В стены между камерами заделали звукоизоляцию, чтобы зэки не могли перестукиваться. Лестничные клетки были надежно отгорожены металлическими сетками, чтобы арестант не мог сигануть в пролет, как когда-то сделал (согласно официальной версии) Борис Савинков. Длинные галереи с нишами через каждые несколько шагов соединили тюрьму с основным зданием НКВД, чтобы водить на допросы, не выводя на улицу.
В камерах производились неожиданные шмоны, арестантов раздевали догола, обыскивали одежду, постели, тумбочки, осматривали самые интимные части тела. Отбиралось всё недозволенное, будь то огрызок карандаша, кусочек бумаги, самодельный ножик, изготовленный из ручки, отломанной от жестяной кружки…
Нумерация камер шла вразнобой, чтобы зэки не могли по номеру камеры догадаться, в какой части здания находятся.
Режим строгий.

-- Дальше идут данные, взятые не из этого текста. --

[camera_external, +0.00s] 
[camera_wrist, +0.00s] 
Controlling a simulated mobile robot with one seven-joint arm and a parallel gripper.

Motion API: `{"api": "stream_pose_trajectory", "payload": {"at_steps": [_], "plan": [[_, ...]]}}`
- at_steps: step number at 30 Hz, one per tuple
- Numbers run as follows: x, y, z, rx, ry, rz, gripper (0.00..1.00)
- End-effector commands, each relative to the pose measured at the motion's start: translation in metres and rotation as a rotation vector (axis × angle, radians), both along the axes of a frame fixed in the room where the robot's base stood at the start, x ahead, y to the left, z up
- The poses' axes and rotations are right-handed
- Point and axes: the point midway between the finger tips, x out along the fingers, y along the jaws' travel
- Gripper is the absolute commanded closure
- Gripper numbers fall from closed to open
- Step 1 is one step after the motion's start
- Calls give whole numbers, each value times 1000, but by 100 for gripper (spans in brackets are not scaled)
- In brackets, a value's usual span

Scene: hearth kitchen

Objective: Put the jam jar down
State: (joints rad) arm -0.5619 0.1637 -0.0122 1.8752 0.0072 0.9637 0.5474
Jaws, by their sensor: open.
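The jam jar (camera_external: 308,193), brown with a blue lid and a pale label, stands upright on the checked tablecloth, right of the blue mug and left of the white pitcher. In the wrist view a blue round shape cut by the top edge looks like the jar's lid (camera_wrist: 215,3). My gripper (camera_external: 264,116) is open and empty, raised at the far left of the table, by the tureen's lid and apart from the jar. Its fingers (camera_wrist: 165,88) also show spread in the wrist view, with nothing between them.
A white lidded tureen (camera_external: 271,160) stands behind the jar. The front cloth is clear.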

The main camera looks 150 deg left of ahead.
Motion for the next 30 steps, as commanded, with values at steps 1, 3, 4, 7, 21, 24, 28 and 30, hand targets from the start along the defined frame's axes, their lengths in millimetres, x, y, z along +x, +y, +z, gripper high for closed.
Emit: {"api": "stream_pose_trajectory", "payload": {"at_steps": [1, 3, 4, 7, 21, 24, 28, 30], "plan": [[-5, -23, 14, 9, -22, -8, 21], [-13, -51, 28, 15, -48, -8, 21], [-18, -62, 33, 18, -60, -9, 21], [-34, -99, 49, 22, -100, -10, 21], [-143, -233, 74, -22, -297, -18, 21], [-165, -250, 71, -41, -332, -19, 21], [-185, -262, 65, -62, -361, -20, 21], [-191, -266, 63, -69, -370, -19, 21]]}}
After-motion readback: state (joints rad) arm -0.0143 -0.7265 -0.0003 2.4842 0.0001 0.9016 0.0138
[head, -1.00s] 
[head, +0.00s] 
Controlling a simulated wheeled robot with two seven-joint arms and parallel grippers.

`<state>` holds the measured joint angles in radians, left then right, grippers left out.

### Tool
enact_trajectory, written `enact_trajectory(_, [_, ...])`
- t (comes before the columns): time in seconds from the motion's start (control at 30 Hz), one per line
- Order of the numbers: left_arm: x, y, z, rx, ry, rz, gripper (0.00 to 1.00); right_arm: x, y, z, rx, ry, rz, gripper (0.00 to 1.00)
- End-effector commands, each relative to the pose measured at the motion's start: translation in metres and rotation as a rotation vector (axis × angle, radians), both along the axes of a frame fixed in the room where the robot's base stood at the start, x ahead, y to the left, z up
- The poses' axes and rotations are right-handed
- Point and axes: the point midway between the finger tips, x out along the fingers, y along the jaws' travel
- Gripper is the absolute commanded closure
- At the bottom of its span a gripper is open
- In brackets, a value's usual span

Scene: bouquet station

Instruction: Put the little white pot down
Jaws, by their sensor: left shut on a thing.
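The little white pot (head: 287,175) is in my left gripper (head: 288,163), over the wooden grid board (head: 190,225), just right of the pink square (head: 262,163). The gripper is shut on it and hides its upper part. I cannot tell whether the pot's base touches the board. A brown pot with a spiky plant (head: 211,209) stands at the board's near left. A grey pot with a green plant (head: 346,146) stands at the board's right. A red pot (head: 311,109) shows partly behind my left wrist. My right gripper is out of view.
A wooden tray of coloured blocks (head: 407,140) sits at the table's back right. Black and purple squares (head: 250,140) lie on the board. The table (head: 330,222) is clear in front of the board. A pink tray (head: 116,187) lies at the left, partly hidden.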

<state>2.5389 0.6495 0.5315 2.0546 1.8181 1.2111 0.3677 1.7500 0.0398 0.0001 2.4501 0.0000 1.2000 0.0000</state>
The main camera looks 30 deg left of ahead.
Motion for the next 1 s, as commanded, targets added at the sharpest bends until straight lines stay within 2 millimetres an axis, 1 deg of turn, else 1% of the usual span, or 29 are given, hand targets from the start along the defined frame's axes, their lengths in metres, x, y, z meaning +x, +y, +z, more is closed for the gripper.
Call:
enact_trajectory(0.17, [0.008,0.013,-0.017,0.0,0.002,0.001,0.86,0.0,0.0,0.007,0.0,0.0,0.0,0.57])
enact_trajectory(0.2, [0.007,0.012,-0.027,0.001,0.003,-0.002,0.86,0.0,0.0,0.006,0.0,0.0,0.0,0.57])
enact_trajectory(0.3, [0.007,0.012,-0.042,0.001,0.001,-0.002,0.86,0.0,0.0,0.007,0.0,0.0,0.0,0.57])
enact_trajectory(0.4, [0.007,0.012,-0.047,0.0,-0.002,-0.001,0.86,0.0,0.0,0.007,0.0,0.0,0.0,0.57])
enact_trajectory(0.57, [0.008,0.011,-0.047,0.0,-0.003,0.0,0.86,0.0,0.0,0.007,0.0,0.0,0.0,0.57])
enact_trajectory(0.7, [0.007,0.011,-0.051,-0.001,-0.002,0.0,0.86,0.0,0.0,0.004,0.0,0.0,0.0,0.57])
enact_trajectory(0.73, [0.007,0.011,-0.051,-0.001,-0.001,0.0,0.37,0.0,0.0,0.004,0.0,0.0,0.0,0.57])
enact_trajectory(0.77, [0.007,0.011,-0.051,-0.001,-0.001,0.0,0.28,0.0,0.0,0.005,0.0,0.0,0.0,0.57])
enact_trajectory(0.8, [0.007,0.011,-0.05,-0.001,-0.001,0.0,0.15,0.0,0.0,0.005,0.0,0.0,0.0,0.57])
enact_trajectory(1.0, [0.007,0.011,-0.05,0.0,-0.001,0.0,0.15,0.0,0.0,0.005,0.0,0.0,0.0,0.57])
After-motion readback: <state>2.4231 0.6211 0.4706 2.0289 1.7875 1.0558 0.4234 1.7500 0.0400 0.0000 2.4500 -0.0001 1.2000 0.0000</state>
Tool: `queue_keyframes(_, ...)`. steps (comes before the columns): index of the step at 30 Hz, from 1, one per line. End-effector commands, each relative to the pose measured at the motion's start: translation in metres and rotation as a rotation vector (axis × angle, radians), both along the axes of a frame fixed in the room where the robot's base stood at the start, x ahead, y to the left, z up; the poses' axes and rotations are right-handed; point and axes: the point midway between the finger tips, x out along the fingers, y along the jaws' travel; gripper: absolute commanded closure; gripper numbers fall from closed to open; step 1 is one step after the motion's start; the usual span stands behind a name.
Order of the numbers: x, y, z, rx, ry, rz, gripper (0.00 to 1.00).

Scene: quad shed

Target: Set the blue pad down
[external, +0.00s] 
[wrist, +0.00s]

Спать приходилось при ярком свете: электролампочку под решетчатым колпачком нельзя было выключить. Накрыться с головой, даже убрать руки под одеяло запрещалось. Если кто-то во сне убирал руки, надзиратель, заглядывавший в «глазок», входил и будил нарушителя.
При всем том условия обитания во внутренней тюрьме были много лучше, чем в «обычных» тюрьмах.

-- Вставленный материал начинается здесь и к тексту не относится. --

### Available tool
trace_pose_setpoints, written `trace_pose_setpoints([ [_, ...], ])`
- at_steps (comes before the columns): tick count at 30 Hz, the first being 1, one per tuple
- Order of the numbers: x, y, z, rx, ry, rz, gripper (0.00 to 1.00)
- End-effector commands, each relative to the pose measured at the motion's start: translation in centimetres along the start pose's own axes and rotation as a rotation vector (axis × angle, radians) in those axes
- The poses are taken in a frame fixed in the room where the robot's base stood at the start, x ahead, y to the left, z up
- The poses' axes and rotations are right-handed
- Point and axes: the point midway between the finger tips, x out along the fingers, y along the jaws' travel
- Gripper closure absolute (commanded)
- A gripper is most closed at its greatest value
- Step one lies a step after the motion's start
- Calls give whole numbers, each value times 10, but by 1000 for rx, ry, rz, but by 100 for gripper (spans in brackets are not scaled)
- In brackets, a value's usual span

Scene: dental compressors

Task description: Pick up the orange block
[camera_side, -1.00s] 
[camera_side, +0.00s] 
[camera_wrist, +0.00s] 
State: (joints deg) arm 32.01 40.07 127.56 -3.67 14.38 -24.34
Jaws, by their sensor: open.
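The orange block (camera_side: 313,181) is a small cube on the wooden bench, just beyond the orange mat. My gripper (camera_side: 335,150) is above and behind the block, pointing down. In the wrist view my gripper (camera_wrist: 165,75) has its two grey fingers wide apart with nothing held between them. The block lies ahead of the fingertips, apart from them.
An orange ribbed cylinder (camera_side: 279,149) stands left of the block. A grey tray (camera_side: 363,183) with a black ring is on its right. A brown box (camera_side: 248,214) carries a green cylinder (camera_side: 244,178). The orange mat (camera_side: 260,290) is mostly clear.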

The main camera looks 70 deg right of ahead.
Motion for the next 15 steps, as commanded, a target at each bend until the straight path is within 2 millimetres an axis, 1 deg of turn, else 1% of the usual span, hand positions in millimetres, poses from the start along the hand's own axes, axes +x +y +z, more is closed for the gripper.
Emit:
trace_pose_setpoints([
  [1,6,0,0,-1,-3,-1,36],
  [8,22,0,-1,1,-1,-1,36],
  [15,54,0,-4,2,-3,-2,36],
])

От бывшей гостиницы в камерах сохранились паркетные полы и высокие потолки. У каждого арестанта была своя койка с чистым, регулярно сменяемым бельем.
Чистоте уделялось особое внимание. Вновь поступавших направляли в баню, одежда прожаривалась, дабы не занести вшей и с ними тифозную заразу.
Тюремный паек не был голодным. Шестьсот граммов хлеба, два кусочка сахара к чаю, два раза каша, суп, в нем даже крохотные кусочки мяса (три раза в неделю) или рыбы (другие три раза) – таков был дневной рацион. Раз в неделю позволялось прикупить кое-что в тюремном ларьке. Как мы знаем, при аресте Вавилова были изъяты деньги, «лично ему принадлежащие». Но расписок в выдаче ему каких-то сумм из этих денег за все лубянские месяцы нет. Возможно, они не приобщались к делу.
По материалам общества «Мемориал», в лубянской тюрьме было 118 камер на 350 мест. 24 из них общие – на шесть-восемь человек каждая; 94 – одиночные, в них, как правило, помещалось по два зэка. Один из арестантов, Александр Максимович Зеленый, коротко описал камеру № 47, куда его посадили в 1938 г. В ней была кровать, тумбочка, в углу унитаз с бачком и крышкой. Окно отгорожено жестяным коробом; прижавшись глазами к маленькому просвету наверху, можно было увидеть узкую полоску неба. Размеры камеры – четыре небольших шага вдоль, три поперек.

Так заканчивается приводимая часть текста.